Today, dialogue of civilizations is at the very heart of such creative effort to secure the future of world peace. My argument is that an alternative model of world order inspired by dialogue of civilizations can indeed have multipolarity as its spatial/geopolitical orientation but under the condition that a global active politics of dialogue of civilizations flourishes as a way to mitigate the risk of a ‘culturalist enclosure’ in this former model and to dialogically inscribe plurality at its centre. Concretely, this neo-regionalist, multipolar and cross-cultural model of greater spaces would be different from the Huntingtonian model of multipolar multicivilizational order as: (1) it is not shaped by civilizational-culturalist lines but by a dialogical multiculturalism; (2) its conflicts and disputes are neutralised by a commitment to a comprehensive ideal of peace; (3) it is committed to a widespread process of ‘inter-civilizational mutual understanding’ at multiple levels.

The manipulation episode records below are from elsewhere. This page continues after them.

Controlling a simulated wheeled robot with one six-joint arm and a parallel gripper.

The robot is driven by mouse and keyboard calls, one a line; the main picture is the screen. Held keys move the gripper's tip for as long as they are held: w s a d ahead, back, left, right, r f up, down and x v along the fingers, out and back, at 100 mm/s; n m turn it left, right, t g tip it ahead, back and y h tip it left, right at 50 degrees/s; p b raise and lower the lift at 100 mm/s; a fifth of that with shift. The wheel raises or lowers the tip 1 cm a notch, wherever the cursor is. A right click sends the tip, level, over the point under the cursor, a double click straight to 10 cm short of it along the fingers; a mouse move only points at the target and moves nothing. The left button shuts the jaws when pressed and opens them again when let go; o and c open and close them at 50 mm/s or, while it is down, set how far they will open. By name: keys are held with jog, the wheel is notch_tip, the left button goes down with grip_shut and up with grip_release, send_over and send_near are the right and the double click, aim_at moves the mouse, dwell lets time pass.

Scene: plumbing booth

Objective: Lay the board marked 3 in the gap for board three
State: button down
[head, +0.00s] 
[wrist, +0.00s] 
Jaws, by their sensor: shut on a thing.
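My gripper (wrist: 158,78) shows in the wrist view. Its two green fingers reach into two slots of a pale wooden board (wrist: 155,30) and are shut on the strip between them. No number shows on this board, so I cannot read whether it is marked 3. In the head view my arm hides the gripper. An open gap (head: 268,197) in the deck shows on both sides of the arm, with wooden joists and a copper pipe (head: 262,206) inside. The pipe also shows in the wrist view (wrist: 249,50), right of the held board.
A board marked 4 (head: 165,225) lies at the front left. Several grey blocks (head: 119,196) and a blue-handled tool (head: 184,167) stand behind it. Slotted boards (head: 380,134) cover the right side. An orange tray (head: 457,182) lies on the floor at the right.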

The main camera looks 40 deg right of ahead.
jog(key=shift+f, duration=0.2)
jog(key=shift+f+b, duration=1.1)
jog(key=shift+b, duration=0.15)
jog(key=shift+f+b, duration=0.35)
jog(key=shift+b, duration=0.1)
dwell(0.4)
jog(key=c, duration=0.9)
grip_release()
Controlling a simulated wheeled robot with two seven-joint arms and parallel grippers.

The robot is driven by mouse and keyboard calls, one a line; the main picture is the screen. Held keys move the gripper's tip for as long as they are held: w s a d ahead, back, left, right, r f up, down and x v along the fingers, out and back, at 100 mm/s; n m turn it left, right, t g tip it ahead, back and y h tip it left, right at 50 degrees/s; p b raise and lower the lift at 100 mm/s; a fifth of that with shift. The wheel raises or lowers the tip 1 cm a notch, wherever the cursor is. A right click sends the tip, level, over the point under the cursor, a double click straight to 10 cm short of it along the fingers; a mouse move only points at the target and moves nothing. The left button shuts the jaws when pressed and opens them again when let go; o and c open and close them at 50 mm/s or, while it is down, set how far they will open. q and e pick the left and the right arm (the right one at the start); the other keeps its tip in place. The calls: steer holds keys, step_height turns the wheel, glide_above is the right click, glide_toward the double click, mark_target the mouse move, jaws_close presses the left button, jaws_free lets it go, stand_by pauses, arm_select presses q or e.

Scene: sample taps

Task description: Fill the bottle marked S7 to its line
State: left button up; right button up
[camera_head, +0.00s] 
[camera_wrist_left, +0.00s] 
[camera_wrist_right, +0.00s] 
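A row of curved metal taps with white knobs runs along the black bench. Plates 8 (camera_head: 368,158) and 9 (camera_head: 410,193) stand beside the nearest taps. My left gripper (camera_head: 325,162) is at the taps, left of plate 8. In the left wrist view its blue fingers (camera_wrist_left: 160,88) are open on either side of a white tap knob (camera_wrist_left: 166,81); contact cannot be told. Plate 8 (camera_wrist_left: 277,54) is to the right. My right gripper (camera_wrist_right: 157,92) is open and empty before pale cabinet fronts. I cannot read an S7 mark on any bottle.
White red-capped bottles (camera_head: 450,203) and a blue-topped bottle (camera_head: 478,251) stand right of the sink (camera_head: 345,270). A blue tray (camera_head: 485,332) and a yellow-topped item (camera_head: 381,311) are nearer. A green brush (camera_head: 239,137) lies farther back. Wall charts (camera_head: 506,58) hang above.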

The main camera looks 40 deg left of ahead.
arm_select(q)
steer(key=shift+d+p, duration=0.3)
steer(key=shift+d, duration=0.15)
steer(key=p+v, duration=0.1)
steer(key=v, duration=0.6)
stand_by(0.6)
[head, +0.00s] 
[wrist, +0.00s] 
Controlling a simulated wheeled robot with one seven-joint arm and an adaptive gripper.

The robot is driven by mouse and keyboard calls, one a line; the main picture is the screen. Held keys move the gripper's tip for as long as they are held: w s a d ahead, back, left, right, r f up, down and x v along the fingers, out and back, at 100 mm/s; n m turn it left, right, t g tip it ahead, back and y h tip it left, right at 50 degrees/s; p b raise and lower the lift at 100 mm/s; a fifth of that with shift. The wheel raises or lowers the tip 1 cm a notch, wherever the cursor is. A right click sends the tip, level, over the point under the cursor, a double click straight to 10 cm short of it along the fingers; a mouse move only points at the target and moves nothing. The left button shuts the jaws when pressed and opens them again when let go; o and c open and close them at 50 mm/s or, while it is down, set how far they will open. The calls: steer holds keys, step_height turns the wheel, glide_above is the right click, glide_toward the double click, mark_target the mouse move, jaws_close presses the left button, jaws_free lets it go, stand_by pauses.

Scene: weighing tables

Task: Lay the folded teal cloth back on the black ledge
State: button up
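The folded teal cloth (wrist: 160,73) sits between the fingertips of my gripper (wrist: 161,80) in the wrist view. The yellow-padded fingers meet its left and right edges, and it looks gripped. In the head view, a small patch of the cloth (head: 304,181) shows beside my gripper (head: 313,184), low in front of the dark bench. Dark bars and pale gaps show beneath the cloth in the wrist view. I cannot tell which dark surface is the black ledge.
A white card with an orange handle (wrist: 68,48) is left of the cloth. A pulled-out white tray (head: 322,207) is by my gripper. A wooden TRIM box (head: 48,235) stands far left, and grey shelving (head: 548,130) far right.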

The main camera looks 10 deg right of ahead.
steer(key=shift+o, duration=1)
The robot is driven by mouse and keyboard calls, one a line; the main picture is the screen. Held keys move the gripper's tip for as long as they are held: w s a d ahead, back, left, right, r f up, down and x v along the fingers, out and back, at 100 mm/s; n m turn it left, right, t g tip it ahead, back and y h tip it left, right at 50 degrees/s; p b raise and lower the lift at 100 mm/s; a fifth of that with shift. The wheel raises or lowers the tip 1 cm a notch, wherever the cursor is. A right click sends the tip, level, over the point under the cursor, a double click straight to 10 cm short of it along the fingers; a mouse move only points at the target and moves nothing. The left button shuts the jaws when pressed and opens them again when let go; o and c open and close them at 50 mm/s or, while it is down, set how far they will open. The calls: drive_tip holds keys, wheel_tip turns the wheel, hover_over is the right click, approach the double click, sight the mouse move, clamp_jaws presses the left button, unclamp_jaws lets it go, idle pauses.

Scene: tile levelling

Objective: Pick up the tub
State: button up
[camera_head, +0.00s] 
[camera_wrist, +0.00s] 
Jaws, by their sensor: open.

As I said at the beginning of my presentation, there is no blueprint for the construction of a multicultural and peaceful world order; but as Robert Schuman’s actions and words proved, we need realistic visions as “World peace cannot be safeguarded without the making of creative efforts proportionate to the dangers, which threaten it”. The political articulation of the idea of dialogue of civilizations that I have sketched here – multipolar spatiality, multiculturally constituted regionalism and realistic peaceful ethos – is offered here in the hope that it might contribute to a more peaceful and just future to come. Thank you.